Given task: Present every line in which the string "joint" appears.
---------- Raw records
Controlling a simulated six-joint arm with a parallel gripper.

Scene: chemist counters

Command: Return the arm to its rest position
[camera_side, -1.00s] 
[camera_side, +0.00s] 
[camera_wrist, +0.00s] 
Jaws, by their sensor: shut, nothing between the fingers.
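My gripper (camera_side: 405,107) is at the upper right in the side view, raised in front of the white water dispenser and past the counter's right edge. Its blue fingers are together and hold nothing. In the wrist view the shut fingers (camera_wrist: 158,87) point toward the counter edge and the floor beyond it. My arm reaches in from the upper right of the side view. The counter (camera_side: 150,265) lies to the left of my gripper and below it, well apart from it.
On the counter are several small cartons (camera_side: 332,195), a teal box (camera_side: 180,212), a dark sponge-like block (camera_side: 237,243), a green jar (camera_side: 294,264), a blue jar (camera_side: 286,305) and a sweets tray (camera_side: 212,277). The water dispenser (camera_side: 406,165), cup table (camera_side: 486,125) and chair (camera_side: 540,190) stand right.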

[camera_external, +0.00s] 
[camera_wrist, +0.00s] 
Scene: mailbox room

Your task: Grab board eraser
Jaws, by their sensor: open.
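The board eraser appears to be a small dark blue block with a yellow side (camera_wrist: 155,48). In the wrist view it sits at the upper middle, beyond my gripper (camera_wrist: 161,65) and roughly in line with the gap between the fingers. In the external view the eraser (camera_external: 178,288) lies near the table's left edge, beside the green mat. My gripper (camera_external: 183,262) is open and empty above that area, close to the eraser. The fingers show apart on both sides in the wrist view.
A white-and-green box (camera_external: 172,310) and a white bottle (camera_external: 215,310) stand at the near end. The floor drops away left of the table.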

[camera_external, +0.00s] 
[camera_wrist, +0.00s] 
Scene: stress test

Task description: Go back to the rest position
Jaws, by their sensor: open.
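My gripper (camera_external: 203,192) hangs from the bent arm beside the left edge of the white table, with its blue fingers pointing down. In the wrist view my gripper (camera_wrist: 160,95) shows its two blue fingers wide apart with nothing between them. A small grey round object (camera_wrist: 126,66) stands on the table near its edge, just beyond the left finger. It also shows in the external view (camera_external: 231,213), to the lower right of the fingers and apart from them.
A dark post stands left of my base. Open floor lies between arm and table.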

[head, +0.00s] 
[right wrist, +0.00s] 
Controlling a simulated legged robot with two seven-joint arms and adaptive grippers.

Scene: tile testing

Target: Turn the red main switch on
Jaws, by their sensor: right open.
--------------------
Response to this task:
Controlling a simulated six-joint arm with a parallel gripper.
Controlling a simulated legged robot with two seven-joint arms and adaptive grippers.

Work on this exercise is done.